*INSTRUCTION*
Restate word for word the lines of the records below, starting at the line that contains "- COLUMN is" and ending at the line that contains "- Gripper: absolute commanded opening", with both of those lines included and nothing else.

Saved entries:
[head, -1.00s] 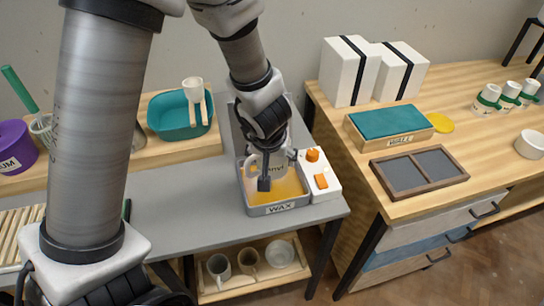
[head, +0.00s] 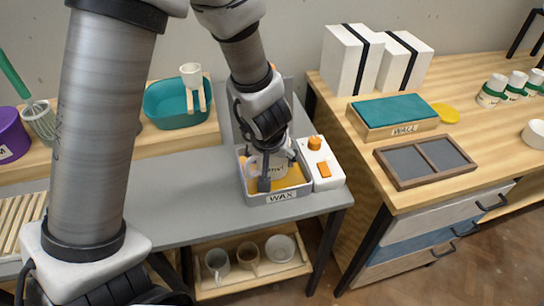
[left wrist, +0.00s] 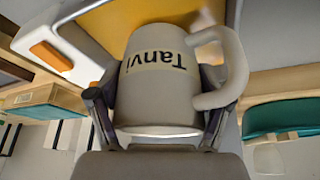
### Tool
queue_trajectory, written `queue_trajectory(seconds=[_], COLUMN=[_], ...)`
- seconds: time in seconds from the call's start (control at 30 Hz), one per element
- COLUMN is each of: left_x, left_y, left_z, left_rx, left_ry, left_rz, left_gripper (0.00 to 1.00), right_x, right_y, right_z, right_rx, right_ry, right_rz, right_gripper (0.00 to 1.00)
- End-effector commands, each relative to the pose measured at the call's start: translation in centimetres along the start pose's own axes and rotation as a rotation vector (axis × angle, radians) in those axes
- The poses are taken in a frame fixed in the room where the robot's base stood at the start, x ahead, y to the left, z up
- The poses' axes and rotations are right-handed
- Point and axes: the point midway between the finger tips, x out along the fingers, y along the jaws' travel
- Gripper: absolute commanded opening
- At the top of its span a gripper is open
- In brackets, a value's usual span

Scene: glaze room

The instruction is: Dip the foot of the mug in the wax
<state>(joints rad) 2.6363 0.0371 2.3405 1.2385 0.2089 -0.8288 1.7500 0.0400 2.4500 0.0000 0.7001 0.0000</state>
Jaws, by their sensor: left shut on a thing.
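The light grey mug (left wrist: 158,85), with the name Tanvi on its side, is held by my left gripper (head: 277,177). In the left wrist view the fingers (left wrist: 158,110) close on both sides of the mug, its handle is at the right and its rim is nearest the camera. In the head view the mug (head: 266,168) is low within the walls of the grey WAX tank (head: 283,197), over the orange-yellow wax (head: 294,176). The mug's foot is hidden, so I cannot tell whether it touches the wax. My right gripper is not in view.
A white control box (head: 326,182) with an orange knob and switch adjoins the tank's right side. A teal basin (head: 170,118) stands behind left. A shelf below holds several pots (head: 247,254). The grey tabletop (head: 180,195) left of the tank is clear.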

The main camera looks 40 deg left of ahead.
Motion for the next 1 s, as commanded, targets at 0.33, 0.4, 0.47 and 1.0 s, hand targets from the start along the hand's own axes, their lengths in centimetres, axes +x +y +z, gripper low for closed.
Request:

...

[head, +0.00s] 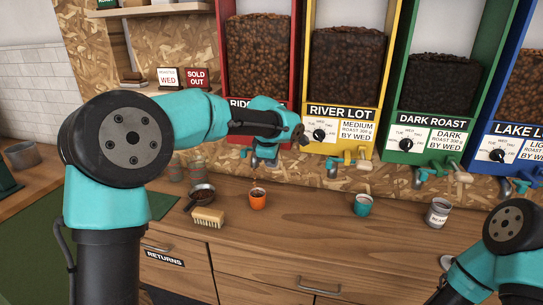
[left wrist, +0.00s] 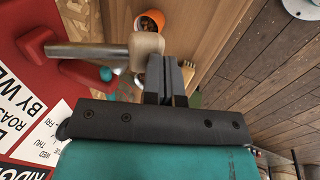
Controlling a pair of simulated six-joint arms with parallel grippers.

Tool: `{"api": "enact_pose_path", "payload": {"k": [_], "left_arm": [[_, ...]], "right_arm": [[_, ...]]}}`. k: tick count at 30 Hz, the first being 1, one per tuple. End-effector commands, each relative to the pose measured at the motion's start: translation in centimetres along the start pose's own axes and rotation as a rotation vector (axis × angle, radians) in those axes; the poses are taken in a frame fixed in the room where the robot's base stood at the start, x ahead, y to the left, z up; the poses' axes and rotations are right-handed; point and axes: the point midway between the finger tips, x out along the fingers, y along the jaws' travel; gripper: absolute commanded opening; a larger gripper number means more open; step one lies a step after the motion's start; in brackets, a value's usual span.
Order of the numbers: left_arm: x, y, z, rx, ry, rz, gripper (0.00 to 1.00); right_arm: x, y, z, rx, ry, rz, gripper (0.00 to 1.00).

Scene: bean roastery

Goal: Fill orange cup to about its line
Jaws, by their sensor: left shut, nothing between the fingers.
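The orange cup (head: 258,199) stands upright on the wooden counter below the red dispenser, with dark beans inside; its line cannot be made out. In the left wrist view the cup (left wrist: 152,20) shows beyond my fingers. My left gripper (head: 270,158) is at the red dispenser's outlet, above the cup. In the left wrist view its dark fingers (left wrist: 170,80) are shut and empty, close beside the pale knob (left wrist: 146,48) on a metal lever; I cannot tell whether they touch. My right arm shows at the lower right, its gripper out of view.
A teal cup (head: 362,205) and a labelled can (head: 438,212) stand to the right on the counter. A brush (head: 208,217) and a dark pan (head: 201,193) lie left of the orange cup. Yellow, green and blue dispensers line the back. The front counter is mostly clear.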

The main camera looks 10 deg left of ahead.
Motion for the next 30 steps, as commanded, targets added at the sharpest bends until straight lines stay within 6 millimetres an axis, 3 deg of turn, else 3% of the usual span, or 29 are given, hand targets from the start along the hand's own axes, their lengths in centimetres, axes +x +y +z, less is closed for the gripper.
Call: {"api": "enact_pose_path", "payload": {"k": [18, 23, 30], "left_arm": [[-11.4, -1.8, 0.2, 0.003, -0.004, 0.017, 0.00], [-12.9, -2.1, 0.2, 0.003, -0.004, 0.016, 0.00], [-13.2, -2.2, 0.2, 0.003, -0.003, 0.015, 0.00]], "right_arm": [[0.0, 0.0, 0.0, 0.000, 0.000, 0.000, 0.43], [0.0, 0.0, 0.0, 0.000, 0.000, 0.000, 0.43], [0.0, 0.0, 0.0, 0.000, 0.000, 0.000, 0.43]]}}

*COMPLETE OUTPUT*
- COLUMN is each of: left_x, left_y, left_z, left_rx, left_ry, left_rz, left_gripper (0.00 to 1.00), right_x, right_y, right_z, right_rx, right_ry, right_rz, right_gripper (0.00 to 1.00)
- End-effector commands, each relative to the pose measured at the call's start: translation in centimetres along the start pose's own axes and rotation as a rotation vector (axis × angle, radians) in those axes
- The poses are taken in a frame fixed in the room where the robot's base stood at the start, x ahead, y to the left, z up
- The poses' axes and rotations are right-handed
- Point and axes: the point midway between the finger tips, x out along the fingers, y along the jaws' travel
- Gripper: absolute commanded opening

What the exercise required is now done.